At the beginning of the event, contestants get one minute to pitch their best business idea. These ideas are collected and the participants are given a brief period to choose ideas, mix and form teams. After the teams are formed the game is on. It’s up to everyone to effectively pull their weight, test, validate and launch their startup over the weekend.
This post isn’t a definitive guide of how to kick ass at Startup Weekend, but offers a list of usable tips to give you the edge at your next Startup Weekend.

Stay flexible

Roman voting

Your pitch doesn’t work, your idea doesn’t get chosen, you don’t get a developer in your group or you lose a teammate. It happens and you need to expect that it won’t always be easy.

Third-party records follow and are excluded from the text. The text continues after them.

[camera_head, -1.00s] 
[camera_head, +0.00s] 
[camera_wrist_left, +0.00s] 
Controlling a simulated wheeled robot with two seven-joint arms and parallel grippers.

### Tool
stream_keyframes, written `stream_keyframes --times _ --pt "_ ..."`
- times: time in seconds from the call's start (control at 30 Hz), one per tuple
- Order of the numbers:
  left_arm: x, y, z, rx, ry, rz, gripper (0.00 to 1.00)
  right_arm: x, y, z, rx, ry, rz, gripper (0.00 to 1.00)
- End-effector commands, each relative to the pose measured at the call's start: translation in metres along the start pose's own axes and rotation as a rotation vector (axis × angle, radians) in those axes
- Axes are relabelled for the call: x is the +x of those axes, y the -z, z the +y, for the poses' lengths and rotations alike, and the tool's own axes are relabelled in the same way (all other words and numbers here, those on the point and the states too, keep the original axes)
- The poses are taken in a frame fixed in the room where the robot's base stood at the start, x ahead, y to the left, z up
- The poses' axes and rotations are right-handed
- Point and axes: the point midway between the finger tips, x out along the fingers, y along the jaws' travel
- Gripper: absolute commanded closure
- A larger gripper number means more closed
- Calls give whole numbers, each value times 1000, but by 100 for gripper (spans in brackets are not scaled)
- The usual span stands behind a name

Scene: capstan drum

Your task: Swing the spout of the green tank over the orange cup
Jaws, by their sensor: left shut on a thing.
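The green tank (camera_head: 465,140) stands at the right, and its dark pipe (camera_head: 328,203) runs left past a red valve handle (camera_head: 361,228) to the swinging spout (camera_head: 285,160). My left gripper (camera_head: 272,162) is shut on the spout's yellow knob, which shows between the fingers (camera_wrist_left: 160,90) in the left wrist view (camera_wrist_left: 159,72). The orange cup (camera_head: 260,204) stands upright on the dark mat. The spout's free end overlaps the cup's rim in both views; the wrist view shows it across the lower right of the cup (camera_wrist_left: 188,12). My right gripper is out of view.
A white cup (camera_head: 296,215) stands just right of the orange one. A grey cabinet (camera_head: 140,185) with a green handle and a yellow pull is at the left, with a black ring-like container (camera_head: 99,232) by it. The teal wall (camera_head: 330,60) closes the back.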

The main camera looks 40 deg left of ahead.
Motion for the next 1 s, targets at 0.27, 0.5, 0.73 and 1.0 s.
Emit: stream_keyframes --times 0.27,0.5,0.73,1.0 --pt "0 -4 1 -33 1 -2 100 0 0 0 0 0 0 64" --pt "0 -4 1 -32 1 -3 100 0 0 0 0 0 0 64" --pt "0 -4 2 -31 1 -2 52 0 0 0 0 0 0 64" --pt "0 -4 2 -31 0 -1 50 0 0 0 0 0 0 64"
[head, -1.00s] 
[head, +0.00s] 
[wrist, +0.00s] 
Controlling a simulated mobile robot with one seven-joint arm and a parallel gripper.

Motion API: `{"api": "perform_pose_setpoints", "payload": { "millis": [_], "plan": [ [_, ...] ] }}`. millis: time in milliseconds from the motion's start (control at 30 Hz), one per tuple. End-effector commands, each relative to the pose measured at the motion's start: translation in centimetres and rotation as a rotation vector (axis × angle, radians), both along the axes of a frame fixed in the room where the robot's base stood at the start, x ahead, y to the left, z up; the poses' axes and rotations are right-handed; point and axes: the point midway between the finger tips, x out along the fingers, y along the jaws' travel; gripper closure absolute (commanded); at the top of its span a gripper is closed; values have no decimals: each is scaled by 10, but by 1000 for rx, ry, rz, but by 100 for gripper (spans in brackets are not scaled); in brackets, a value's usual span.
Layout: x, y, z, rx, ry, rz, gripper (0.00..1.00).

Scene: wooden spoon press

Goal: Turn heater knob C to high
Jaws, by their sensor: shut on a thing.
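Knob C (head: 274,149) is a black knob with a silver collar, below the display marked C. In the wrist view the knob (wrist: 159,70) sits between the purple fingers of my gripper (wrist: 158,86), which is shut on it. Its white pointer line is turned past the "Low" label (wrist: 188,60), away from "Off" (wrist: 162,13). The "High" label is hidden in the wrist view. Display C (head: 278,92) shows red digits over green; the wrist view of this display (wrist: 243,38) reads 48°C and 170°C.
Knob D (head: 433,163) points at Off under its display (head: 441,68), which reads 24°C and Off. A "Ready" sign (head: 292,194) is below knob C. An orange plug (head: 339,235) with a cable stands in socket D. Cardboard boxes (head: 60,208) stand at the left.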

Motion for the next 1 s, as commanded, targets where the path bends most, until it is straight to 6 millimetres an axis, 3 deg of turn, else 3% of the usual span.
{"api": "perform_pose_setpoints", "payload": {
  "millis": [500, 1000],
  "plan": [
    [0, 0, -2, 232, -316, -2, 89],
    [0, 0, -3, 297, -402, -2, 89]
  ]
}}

There are only really two solid days to make your team’s idea fly. So quickly resolving arguments, building clear strategies and making solid decisions on matters of importance is vital. If your team can’t decide on something consider using roman voting (have your team on the count of 3 produce either a thumbs up or a thumbs down, majority rules and everyone is given 3 seconds of choice making).

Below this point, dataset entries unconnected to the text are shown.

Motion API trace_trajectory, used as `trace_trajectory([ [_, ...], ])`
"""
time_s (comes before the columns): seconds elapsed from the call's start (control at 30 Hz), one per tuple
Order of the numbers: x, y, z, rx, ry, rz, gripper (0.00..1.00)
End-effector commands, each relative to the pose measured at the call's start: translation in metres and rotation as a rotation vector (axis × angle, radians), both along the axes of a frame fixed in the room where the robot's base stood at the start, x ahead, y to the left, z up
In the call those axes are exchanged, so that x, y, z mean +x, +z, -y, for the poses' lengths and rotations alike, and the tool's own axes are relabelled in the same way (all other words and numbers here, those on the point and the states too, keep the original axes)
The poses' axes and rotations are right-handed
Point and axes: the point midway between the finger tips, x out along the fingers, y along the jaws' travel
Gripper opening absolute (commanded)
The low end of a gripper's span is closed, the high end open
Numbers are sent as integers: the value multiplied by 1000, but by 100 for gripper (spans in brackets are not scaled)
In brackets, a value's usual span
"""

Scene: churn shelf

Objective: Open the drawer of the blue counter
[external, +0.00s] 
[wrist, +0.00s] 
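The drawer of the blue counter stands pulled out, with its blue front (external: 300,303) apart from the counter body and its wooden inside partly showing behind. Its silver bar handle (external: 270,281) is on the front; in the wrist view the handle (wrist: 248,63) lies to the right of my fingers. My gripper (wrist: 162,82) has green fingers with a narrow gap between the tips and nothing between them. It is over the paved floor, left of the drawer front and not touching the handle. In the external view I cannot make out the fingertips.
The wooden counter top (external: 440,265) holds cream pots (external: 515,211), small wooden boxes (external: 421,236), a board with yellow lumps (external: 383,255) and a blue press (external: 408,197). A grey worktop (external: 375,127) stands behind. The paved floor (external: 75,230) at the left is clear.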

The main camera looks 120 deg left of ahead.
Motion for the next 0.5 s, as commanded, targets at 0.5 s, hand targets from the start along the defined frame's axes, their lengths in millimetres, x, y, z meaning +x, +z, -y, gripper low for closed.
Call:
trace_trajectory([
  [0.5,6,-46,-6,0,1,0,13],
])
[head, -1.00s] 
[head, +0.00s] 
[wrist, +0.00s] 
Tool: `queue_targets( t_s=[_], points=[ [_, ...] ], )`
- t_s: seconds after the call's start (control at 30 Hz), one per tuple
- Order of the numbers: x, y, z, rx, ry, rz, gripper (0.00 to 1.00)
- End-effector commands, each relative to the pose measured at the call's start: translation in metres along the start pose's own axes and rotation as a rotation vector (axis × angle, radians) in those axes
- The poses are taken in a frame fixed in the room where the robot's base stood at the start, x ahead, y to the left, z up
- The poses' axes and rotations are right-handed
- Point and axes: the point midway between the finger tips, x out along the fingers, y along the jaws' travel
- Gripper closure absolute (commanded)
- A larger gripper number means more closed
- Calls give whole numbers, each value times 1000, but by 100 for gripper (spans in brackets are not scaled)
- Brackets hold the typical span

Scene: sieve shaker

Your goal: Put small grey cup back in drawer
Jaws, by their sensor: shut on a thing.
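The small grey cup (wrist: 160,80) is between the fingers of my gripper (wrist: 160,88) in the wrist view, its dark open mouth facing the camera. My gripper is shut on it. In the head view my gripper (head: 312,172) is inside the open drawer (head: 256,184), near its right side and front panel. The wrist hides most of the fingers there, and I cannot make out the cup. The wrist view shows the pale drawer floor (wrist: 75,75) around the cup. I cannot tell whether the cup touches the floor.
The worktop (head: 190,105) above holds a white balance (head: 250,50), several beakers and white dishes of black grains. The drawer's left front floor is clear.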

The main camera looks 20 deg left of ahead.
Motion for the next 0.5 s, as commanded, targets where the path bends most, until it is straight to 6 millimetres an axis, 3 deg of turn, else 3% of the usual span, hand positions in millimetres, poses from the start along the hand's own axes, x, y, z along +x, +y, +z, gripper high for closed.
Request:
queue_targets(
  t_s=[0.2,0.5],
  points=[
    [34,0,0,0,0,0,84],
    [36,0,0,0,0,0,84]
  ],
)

Understand what you’re shooting for

Eric Ries author of The Lean Startup describes a Minimum Viable Product as a version of a new product which allows a team to collect the maximum amount of validated learning about customers with the least effort. This is what you should be shooting for. Something to put in front of your target market to give your team a place to start and learn from. Understanding that you’re pushing to get something basic that will give value (somehow) to a market segment. Take this great idea you have with all of the amazing things it does and pull out a single thing, the most important and central to what your product does. This is your Minimum Viable Product. Make it the focus, to get that one feature up and running.

Throw Haymakers

“You’re not just selling your story — you’re selling yourself” says Matt Gardner of Groupnotes, the 2012 Startup Weekend’s Global Startup Battle winners. In a nutshell, all of your hard work boils down to a 5 minute pitch and demo of your product to the judges. This means that even for the strongest business models, the team who cannot articulate it, in less than 5 minutes, under pressure, in an engaging and concise way is out of luck.
Ahead of time, you’re not going to know exactly what questions will be thrown at you or how you will answer, but there are some things that you can practice.

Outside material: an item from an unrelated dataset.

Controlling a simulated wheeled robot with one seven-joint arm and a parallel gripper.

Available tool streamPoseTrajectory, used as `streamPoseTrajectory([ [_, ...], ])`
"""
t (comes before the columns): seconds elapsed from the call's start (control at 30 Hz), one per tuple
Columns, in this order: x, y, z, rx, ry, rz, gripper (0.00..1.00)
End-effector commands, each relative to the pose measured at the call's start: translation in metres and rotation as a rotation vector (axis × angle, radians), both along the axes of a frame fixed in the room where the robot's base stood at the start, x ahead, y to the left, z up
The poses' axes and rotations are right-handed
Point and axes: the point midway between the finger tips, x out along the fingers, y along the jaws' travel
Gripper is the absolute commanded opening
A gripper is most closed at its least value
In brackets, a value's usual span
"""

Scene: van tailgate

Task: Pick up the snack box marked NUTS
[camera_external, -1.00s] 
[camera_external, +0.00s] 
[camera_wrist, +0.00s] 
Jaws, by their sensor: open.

Pay close attention to the judging criteria and you can plan a strategy to smash all of the sections in the 5 minutes allocated. Make sure you’ve covered all the aspects of the Lean Canvas and most importantly that you’ve given some thought to what the judging panel will want to hear.
Remember that you might be a technician, and explaining how things work in monotone voice might do the trick in the office, but this weekend you’re a dancing bear who has 5 minutes to entertain, wow and get your point across. A little bit of empathy and humour will take you a long way here too.
Focus on validation “if you cannot prove that this product is needed and has a demand, you don’t have a product” … if need be, make your pitch shorter, funnier and use more visual examples.
Start thinking about how to present your product early, as early as Saturday night if possible. This exercise of explaining what your product does to other people will actually reinforce your product development process by pointing out the parts that are confusing or overly complex.
If you are going to do a live demo practice it A LOT. It’s Murphy’s Law that “Anything that can go wrong, will go wrong.”, so come prepared with a backup just in case it does. That said, slide decks can be pretty boring, live demos are better and if you’ve got a working prototype, this is something that you should be shouting from the rooftops.

Leave your comfort zone

Hate public speaking, or talking to strangers? There’s a very good chance that during the weekend you’ll need to step far out of your comfort zone. Recognise this as an expected given and don’t shy away from the situation when it presents itself. You can only do your best! Embrace the opportunity & see it as a challenge to grow beyond the skills you’ve already mastered. If nothing else the weekend will firmly reveal areas for your own future professional development.

In Summary

Startup Weekend is a fantastic opportunity to prove to yourself that you’ve got the making of an entrepreneur. Perhaps you’ve got a great idea already? Spend a weekend validating it and building a team!

Or maybe you can offer your skills to a team? Diverse skills are always needed; no matter if you’re a designer, developer, social media expert, team leader etc, chances are good that your skills will be put to use.